The island’s gambling regime had faced criticism in recent years for a lack of direct regulation due to a franchise licensing model as well as being a global source of unregulated gaming services.

Is the LOK in-line with the National Package agreement?

Now minister for digitisation and the former finance secretary Alexandra van Huffelen (pictured) has said government departments are looking into the extent to which their recommendations have been incorporated into the version of the LOK presented to parliament.

This includes both the Ministry of Justice and Security and the Temporary Work Organisation (TWO) charged with overseeing the island’s structural reforms.

“If necessary, I will consult with Curaçao to see what changes can still be made during the parliamentary process to bring the national ordinance into line with the agreements in the National Package and the adopted plan of action,” said van Huffelen.

The extent to which the LOK complies with the 2020 agreements between the Netherlands and Curaçao has become an important question in recent months.

This is due to heavy criticism that the LOK has faced during the legislative process. This includes from members of parliament, the Curaçao Bar Association, and the Advisory Council (RvA) which scrutinises proposed laws.

Running at 28,0000 words, the RvA’s opinion is one of the longest ever published by the body. It slammed the overall robustness of the proposed law and argued it should not be tabled in parliament in its present form.

As such, the island’s minister of finance Javier Silvania has come under fire from local media outlets and politicians for rushing through the legislation, in their view.

MP questions Curaçao licensing process

Despite the ongoing controversy around the bill, which has not yet been passed, the island’s gambling regulator the Curaçao Gaming Control Board (GCB) last week issued the first licence under the new regime.

This was for Rhino Entertainment Group entity White Star BV. The direct licence is designed to provide for better oversight than the previous model’s sublicensing system, in which operators faced only in-direct regulation.

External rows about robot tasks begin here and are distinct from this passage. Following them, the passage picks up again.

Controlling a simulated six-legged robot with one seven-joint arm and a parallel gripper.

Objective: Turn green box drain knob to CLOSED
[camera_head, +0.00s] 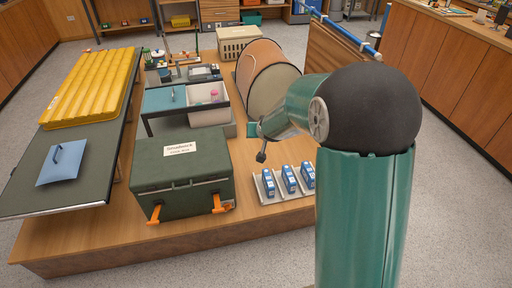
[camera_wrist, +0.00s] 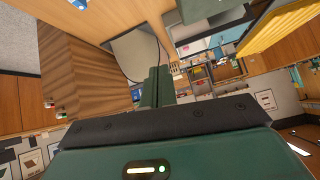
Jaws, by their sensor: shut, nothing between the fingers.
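The green box (camera_head: 183,172) stands lidded on the wooden platform in the head view, with a white label on its lid. Two orange latches hang on its front, a left one (camera_head: 154,215) and a right one (camera_head: 219,205). A small reddish detail shows beside the right latch; I cannot tell whether it is the drain knob or read any marking. My gripper (camera_head: 261,156) is up and to the right of the box, apart from it. In the wrist view its fingers (camera_wrist: 158,85) are together and empty. The box is not clearly visible there.
A tray of blue cartons (camera_head: 288,184) lies right of the box. A grey bin (camera_head: 207,116) and a large tan cylinder (camera_head: 272,85) stand behind. A dark table (camera_head: 100,150) with a yellow pad (camera_head: 92,85) is at left. Floor in front is clear.

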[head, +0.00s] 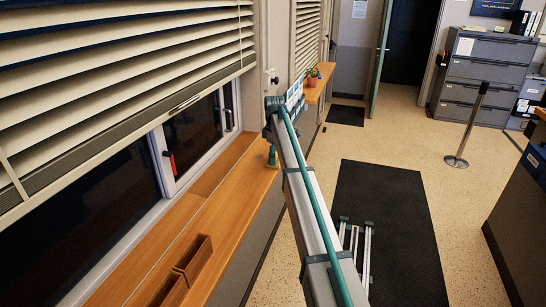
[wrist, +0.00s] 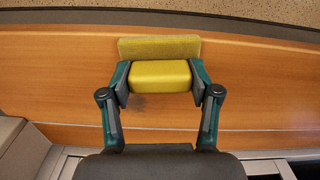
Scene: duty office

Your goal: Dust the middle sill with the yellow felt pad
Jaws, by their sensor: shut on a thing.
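My gripper (wrist: 160,78) is shut on the yellow block of the felt pad (wrist: 158,47) in the wrist view. The pad's flat, fuzzy, duller yellow part shows beyond the fingertips. The wooden sill (wrist: 265,85) lies beneath it; whether the pad touches the wood I cannot tell. A faint dark smudge (wrist: 138,100) shows on the wood between my fingers, just on the near side of the pad. In the head view my gripper (head: 272,160) is low at the far part of the long sill (head: 215,215), partly hidden by my arm.
Wooden boxes (head: 194,258) stand on the near part of the sill. A potted plant (head: 312,76) stands on a farther sill. Blinds (head: 120,75) hang over the window, which has a red-marked handle (head: 168,164). A post (head: 468,125) stands on the floor at right.

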According to the Curaçao Chronicle, member of parliament Steven Croes has now voiced concern over the regulator beginning to issue licences prior to the LOK being authorised by parliament.

The legislation was debated in parliament on 9 January, where MPs conveyed to the ministry it was not yet ready for approval, taking into account the RvA’s concerns.

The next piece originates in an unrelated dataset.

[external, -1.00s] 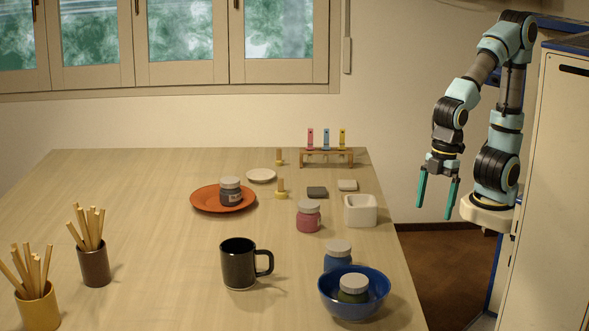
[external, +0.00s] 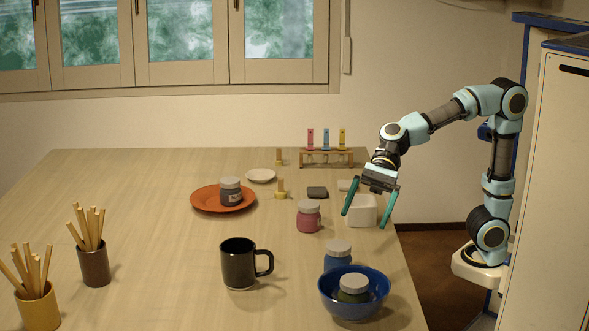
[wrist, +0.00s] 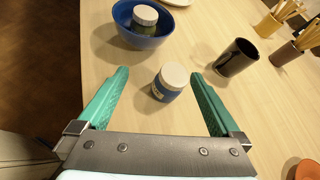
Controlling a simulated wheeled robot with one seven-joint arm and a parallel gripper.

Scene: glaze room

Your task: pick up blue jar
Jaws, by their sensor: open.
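The blue jar (external: 338,255) with a pale grey lid stands upright on the table, just behind the blue bowl, which hides its lower front part. In the wrist view the blue jar (wrist: 170,84) stands beyond and between the two open fingers, with a label on its side. My gripper (external: 369,219) is open and empty, with teal fingers pointing down over the right side of the table, behind the blue jar and in front of the white square pot. It also shows in the wrist view (wrist: 161,83).
The blue bowl (external: 331,305) holds a green jar (external: 353,290) close to the blue jar. A black mug (external: 239,265) stands to the left, a pink jar (external: 308,218) behind. The white pot (external: 370,212) is near my fingers. Bare table lies between mug and blue jar.

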As such, Croes has sent several new questions to the ministry:

Given that the LOK has not received approval, what legal grounds justify the issuance of the Gaming License to this local company?

Does the Minister have intentions to persist in granting licenses without the endorsement of the LOK?

With what objective did the Minister authorise this license?

What ramifications will be faced by this company or other entities if the LOK fails to secure approval from Parliament?

Is the Minister cognisant that granting this license has prompted numerous questions and misunderstandings within the sector, exacerbating existing confusion?

The MP has also reached out to the ministry for a copy of the licence.